The XX Factor

What Happens When Petulant Parents Won’t Share? School Funding Inequities, That’s What.

California’s Santa Monica-Malibu Unified School District set off a parent revolt this past month by taking steps to curtail parents from fundraising solely for their children’s school. If proposed new rules are adopted, future donations for all instructional activities will go through a central education foundation. The motivation? Fairness.

Funding inequities have long marked the American education experience. Because educational monies come (mostly) from local taxes, spending can vary wildly between adjacent school districts. But as schools increasingly turn to parents to cover budget cuts in economic hard times, chasms have opened within the districts themselves.

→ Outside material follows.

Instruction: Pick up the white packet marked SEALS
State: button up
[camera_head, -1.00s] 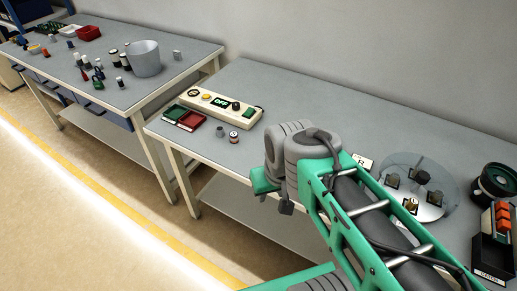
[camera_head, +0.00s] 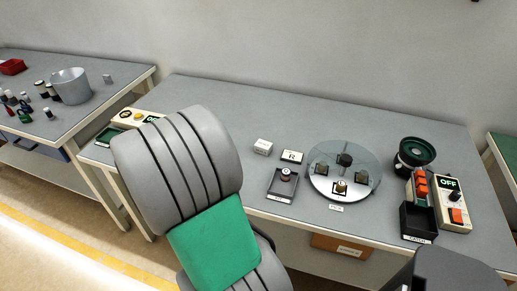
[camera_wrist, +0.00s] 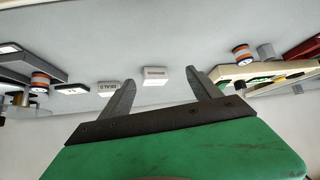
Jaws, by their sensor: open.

You can see the results in Santa Monica-Malibu Unified. To the outside world, the two Southern California beach communities are fabulously wealthy, fully populated by show-business stars and others of significant means. Then there is reality. Santa Monica, especially, is quite diverse, with significant low-income and Latino populations.

That diversity is reflected in the individual schools. One elementary school is so adept at getting its wealthy parents to open their checkbooks that it is able to spend an additional $2,000 per student on enrichment activities, which include employing multiple reading and instructional assistants, as well as classes in chorale music, marine science, and art. But at another Santa Monica-Malibu Unified school, located just a few miles away, a significant percentage of the kids come from economically disadvantaged homes and the local PTA can’t even muster up an additional $100 per child, leaving the students to make do with a truncated music program, a few art classes, and one measly instructional assistant.

Charity, however, begins at home if you are from affluent Malibu, where the anger over the proposed change is most intense. Many say that parents will simply stop donating their time and money if forced to share. One claimed parents were being “disenfranchised” to a local paper. Another told Malibu Patch, “Our families give to the schools and principals and teachers and programs they know and love and trust.”

Please. This entire contretemps reads like yet one more chapter in the more-than-occasional solipsism of many contemporary parents, who seem all too sensitive to the problems facing their own progeny and nowhere near sensitive enough to the issues of others.  They appear blissfully unaware that, along with additional arts instruction, they are imparting lessons to their children in everything from economic privilege to virtues of selfishness. To paraphrase George Orwell, all children are equal, but some children are more equal than others.

Santa Monica-Malibu is hardly the first district to look at these parent-generated funding inequities and declare them unacceptable. Portland, Ore., for example, has had a plan in place for more than a decade that requires school-based fundraising groups to donate one-third of the kitty to a separate fund dedicated to the needs of the city’s less affluent schools. Others—including the California communities of Manhattan Beach, Palo Alto, and Albany—have moved in recent years to the fundraising model Santa Monica-Malibu is considering. Last month, the Albany superintendent gave an interview about the changeover to the Sacramento Bee. “All we are talking about it providing equity for our students within the confines of the school day,” she explained.